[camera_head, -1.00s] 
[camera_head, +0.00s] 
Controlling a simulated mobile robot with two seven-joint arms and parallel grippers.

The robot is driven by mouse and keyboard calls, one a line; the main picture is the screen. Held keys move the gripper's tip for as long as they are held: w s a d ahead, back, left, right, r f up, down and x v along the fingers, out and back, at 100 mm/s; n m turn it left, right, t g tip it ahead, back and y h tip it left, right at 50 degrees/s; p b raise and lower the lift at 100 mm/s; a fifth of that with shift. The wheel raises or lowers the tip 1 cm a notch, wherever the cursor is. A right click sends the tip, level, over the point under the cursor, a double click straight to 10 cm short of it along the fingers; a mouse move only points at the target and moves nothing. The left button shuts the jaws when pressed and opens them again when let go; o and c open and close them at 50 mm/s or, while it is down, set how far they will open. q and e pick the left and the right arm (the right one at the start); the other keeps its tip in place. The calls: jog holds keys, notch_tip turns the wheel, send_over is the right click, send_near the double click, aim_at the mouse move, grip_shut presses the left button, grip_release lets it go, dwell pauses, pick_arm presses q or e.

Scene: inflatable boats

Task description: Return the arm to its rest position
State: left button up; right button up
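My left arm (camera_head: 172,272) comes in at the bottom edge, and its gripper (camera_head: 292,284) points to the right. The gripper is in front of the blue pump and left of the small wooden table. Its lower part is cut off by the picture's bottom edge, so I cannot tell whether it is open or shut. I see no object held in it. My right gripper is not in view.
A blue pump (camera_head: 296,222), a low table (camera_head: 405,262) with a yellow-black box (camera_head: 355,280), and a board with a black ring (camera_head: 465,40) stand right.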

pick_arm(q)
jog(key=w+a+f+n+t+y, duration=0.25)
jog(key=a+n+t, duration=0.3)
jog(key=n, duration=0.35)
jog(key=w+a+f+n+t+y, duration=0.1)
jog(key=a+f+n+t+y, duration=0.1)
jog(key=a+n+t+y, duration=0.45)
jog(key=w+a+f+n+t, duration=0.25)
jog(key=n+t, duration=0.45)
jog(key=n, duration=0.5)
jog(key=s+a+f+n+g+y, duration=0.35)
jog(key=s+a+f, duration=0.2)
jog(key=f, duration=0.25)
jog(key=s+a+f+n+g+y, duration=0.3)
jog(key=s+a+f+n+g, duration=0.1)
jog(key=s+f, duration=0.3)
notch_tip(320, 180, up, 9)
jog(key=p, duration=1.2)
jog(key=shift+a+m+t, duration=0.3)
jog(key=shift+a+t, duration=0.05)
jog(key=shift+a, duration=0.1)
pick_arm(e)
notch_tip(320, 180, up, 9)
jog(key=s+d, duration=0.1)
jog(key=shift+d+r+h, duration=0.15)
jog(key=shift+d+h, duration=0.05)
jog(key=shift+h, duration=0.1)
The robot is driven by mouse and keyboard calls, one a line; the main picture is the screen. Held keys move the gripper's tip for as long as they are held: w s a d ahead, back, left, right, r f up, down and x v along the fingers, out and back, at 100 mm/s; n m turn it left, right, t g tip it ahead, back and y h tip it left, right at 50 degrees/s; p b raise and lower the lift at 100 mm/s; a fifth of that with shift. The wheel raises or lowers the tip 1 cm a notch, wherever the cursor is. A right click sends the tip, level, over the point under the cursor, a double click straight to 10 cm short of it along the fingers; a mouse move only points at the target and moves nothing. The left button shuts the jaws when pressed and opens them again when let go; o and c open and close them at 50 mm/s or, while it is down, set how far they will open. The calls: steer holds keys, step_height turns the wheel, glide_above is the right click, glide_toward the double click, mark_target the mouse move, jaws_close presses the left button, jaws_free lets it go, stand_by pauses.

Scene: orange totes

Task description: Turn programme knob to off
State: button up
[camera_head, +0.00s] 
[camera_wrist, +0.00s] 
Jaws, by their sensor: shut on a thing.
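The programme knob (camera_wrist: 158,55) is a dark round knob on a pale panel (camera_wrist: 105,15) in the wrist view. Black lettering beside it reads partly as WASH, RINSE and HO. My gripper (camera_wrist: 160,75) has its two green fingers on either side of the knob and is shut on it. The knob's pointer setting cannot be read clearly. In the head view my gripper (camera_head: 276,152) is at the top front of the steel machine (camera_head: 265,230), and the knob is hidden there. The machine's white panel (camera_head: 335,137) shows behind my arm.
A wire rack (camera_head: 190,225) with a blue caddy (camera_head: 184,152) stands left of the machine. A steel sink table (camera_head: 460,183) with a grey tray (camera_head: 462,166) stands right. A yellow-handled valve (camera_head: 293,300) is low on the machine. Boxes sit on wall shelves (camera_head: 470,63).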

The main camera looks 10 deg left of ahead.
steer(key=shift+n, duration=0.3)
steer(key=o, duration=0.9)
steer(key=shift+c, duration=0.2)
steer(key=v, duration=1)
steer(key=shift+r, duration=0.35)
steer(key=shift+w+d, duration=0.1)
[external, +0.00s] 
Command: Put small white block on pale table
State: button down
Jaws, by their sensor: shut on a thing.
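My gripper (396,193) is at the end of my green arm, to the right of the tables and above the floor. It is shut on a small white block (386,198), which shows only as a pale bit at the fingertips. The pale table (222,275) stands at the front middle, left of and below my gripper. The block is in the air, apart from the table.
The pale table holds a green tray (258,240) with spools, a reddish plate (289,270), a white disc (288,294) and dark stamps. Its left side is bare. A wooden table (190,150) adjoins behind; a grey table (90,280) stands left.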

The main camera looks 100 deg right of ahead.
————————
THE EXERCISE: Give only the count of lines in this material that contain the string "Scene".

ANSWER FOR THIS EXERCISE: 2